Think back to ringing in the New Year as a child. Does a particular year come into mind? Chances are good when you were little you didn’t even make it to the countdown to midnight. You probably woke up the next morning, without a care in the world that another year had passed.
But with time, this ritual becomes more significant. This year, New Years for me was like having the birthday blues. I felt like crawling into bed and pulling the covers over my head, letting the brutal north winds and cold of January sweep over me until spring.
Perhaps it was because as you get older the passage of time feels noteworthy. A milestone. A time for reflection. The “should” and “should nots” creep in. And unlike childhood, dammit, I did care that another year had passed. Yes, I’m much too sentimental.
Add to that dynamic the infamous New Years Resolution. Have you made one?

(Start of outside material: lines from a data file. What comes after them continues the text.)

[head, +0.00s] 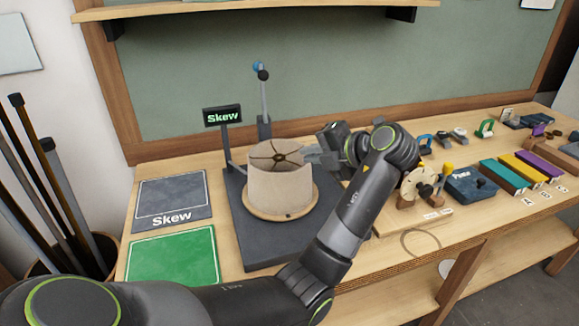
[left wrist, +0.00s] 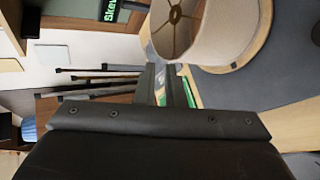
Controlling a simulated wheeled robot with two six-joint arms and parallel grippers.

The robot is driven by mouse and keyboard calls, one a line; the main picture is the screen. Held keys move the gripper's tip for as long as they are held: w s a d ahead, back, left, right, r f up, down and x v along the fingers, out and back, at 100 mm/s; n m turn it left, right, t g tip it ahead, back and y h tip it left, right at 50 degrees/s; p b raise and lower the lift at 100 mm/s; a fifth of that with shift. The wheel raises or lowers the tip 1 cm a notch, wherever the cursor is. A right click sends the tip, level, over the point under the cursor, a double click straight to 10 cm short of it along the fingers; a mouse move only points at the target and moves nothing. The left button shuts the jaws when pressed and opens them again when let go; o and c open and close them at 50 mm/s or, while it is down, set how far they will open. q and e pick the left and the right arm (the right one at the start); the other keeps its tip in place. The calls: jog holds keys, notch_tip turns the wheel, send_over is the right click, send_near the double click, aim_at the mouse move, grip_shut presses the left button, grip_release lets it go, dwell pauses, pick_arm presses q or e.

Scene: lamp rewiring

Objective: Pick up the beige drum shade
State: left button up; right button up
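The beige drum shade (head: 280,187) stands upright on a round wooden disc (head: 253,212) on the dark stand base. Its open top shows dark spokes meeting at a centre hub. My left gripper (head: 316,157) is at the right side of the shade's top rim. In the left wrist view, the shade (left wrist: 228,35) lies just beyond the two fingertips of my left gripper (left wrist: 160,68). A narrow gap shows between the fingers, close to the rim. I cannot tell whether they touch the shade. My right gripper is not in view.
A "Skew" sign (head: 222,115) and an upright post (head: 264,100) stand behind the shade. A grey mat (head: 173,195) and a green mat (head: 172,258) lie to the left. Purple, yellow and green blocks (head: 527,172) and small parts fill the bench's right side.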

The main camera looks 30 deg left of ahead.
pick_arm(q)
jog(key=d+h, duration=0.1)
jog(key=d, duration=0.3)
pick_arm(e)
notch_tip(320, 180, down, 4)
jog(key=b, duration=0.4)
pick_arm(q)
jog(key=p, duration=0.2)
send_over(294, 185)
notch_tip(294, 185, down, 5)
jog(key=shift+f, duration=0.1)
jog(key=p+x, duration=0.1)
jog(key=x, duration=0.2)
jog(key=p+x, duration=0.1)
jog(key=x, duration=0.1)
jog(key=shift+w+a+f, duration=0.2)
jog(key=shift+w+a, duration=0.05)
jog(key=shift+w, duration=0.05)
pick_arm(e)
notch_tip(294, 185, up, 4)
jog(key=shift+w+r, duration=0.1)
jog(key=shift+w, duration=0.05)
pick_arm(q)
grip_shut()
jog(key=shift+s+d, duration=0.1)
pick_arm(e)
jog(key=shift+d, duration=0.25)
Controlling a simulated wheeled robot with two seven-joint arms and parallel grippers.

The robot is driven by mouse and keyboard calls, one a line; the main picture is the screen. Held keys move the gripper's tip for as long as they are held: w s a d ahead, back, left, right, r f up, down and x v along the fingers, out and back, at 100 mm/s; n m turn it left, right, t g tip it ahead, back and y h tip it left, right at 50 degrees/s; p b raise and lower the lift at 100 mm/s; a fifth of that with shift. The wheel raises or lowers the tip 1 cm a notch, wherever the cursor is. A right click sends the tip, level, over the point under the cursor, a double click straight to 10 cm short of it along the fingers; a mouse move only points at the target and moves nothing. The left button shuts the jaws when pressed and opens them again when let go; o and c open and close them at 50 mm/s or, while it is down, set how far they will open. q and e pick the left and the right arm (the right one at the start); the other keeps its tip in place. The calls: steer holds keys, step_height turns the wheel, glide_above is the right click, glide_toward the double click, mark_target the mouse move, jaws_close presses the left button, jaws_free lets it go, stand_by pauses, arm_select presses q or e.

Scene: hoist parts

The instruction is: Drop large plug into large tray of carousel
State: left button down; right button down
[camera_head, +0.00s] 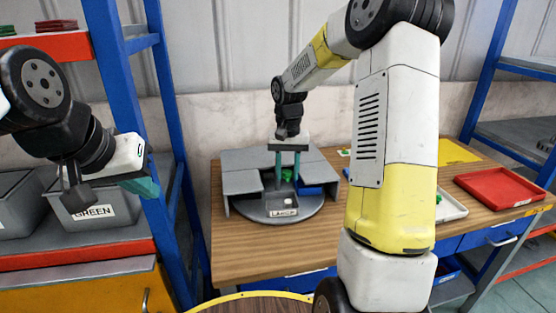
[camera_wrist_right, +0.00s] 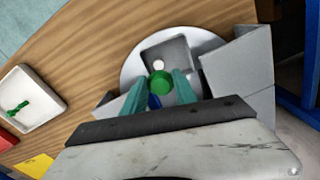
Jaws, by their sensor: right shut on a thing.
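The carousel (camera_head: 240,183) is a grey round unit on the wooden table, with a tray labelled LARGE (camera_head: 283,212) at its front. In the right wrist view this grey tray (camera_wrist_right: 178,48) lies just beyond my fingertips, with a small white thing (camera_wrist_right: 158,65) in it. My right gripper (camera_head: 287,176) points down over the carousel. It is shut on a green round plug (camera_wrist_right: 160,83), held between its teal fingers above the carousel; the exact height is unclear. My left gripper (camera_head: 152,184) hangs at the left by the blue rack post; its finger gap is not clear.
Grey raised covers stand around the tray, and a blue compartment (camera_head: 313,190) shows beside it. A GREEN-labelled bin (camera_head: 92,212) stands at left.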

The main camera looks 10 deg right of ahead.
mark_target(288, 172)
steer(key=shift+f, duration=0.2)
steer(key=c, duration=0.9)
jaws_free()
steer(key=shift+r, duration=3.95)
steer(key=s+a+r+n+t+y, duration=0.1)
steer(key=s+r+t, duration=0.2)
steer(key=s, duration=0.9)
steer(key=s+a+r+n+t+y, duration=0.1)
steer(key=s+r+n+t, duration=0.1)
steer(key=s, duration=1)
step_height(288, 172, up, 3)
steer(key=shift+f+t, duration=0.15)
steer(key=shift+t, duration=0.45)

Resolutions are like having a high definition camera pointed directly on you. Most of us begin by “examining” what we’d like to change about ourselves and our lives. We scrutinize, compare, judge, analyze and dissect ourselves, until we boldly proclaim, “I may be broken, but this resolution will fix me”.
The most popular resolutions? Get fit, spend less, stress less, drink less, eat better, quit smoking and travel. Good luck with that.
The “experts” say to be more specific about your goals. Make them smaller and more attainable. Write them on a piece of paper. But the emphasis is still on how we are not measuring up to this ideal self we believe we should be. And most of us, with one small misstep, fall completely off the resolution wagon, spiraling into a shame cycle that we couldn’t measure up to our own expectations. We end up not getting fit, spending more, stressing more, drinking more, eating worse, smoking and staying home. All of this by the second week of February (the research says).
So maybe, (because it’s obvious resolutions are a crapshoot), instead of examining ourselves, looking for faults that need correcting, we should consider exploring ourselves and discovering new, unchartered waters. Consider being kind and gentle with yourself when you screw something up. Let go of the - I should have done this, I shouldn’t have done that, I should have said this, I shouldn’t have said that - black hole of self-doubt and regret. It leads to nowhere.
And while it’s admirable to set intentions for ourselves, it’s even more important to see ourselves as light beings with a purpose. And when the focus is on this purpose, we understand that if we are going to make this world a more positive place, we need to start with self-care. Taking care of ourselves by feeding and nourishing our bodies, minds and spirits, comes naturally and easily when we shift our thoughts away from what we think we should be and do, and instead, toward the beauty that flows within us, around us and through us.
...and it never hurts to go to an old-fashioned outdoor ice-skating rink with your kids and throw down an ice routine to some cheesy 80's music with your husband. Happy New Year!